La Maison d’Art Bernard Anthonioz présente, autour du film de Jumana Manna, « Wild Relatives », les créations d’Ali Cherri, Oscar Murillo et Steffani Jemison, réunies par Osei Bonsu dans L’économie du vivant, dixième édition de la programmation Satellite du Jeu de Paume.
Le cheminement en dialogue réinventé entre les quatre artistes s’ouvre sur Somniculus, une installation d’Ali Cherri. Il y est question de l’invisible et de l’incommuniqué des objets constitutifs de l’élaboration historique des disciplines scientifiques. Un caisson lumineux introduit la vidéo, tournée la nuit dans les espaces de musées parisiens, le Muséum national d’histoire naturelle, le Musée du Quai Branly, le Musée de la Chasse et de la Nature, le Musée du Louvre et le Musée de l’Homme.

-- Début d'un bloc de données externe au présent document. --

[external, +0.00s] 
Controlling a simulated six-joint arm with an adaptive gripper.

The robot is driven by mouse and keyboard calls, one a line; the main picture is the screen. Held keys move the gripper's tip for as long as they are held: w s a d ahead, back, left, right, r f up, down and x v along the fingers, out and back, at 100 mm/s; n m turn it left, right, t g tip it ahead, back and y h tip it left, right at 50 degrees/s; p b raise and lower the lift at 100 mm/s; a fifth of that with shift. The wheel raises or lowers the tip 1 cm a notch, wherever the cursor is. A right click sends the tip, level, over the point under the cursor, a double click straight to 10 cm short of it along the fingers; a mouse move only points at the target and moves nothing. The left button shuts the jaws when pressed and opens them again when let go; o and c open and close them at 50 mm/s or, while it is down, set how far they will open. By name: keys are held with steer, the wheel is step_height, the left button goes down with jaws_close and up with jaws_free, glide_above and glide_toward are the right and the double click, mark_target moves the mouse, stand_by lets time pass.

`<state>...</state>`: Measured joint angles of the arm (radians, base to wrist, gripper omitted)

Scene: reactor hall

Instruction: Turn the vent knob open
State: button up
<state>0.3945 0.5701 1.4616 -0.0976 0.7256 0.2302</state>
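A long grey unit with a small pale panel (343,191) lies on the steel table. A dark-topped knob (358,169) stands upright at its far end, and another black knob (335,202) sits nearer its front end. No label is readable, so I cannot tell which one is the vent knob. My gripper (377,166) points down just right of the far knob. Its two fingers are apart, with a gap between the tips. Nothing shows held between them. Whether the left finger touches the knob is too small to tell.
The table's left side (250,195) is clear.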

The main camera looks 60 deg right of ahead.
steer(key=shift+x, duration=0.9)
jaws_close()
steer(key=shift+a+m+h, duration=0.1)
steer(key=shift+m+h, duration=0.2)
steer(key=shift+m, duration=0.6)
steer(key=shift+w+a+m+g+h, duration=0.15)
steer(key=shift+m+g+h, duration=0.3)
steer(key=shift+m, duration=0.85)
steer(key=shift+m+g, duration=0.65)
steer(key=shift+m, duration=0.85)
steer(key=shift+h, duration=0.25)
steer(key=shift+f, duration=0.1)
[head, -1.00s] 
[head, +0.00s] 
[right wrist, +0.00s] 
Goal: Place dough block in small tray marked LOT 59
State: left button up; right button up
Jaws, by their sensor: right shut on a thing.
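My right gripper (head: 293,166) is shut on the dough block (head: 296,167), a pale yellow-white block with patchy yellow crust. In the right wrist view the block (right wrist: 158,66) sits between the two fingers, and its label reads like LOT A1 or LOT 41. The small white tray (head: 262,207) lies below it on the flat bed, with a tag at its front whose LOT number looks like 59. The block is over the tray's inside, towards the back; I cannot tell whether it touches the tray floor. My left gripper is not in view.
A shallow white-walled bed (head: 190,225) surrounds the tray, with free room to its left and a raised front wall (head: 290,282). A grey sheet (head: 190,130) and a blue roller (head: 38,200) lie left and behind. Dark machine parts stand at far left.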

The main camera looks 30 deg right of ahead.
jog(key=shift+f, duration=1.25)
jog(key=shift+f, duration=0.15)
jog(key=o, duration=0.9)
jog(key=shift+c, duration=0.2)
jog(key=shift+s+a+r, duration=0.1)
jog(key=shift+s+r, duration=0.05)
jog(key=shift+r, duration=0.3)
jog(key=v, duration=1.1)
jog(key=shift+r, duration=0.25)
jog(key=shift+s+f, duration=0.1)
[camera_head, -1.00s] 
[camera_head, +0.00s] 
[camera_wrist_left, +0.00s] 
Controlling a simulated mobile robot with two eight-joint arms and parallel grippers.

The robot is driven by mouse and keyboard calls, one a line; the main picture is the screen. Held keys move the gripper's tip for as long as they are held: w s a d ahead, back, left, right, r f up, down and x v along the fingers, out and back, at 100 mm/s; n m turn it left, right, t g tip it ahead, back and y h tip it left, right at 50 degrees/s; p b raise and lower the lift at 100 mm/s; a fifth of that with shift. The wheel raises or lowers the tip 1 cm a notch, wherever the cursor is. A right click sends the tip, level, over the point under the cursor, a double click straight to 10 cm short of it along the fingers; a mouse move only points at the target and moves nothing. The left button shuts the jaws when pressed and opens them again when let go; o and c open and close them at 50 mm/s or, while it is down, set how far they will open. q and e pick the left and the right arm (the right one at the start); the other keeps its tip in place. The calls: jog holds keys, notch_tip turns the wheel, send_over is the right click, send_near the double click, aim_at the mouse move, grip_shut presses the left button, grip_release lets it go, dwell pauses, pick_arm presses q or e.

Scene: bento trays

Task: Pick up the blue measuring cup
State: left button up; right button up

Sur la photographie, l’artiste y est représenté endormi, allongé sur un banc, au-dessus de lui, l’écorché de la Galerie d’Anatomie comparée semble avancer en chef et guide triomphateur à la tête du bataillon des squelettes types du Muséum ; la vidéo, aux sonorités de la musique de Mikaël Barre et de Scrambled Eggs et de l’écho des pas de l’artiste qui se répercute de salle en escalier, entraîne le spectateur dans une déambulation et un balayage lent des vitrines plongées dans l’obscurité. Le faisceau de la lampe torche de l’artiste pénètre leur transparence, s’y réfléchit, s’immobilise sur les yeux et la bouche de masques anthropomorphes et de statuettes magiques ; il se fixe sur un masque royal d’éléphant, allume la profondeur de l’œil d’un ours et s’y déplace comme une vision à contre champ, il trouble la procession immobile de sarcophages égyptiens, détaille les bustes d’une suite phrénologique. L’artiste s’assoit sur la chaise d’un gardien et s’endort d’un « sommeil léger », une « porosité entre la quiétude et l’inquiétude, l’individuel et le collectif, le privé et le public, la clarté et l’obscur […] une revendication de sensibilité ou de réceptivité à des sensations internes et externes qui, pour un bref moment, échappent à l’omniprésence du moment. »
Dans cet état au monde, cette manière singulière d’être attentif aux sons, de sentir et de voir les yeux fermés sans s’extraire de ce qui l’entoure, Ali Cherri s’attache aux objets, les sonde à l’écoute de leur silence muséal, de ce qu’ils pourraient raconter, argumenter ou revendiquer, ainsi séparés de leurs origines par les fouilles archéologiques, déplacés des lieux où ils faisaient sens, mis sur le marché, préservés, protégés et pris en otage dans des vitrines étrangères.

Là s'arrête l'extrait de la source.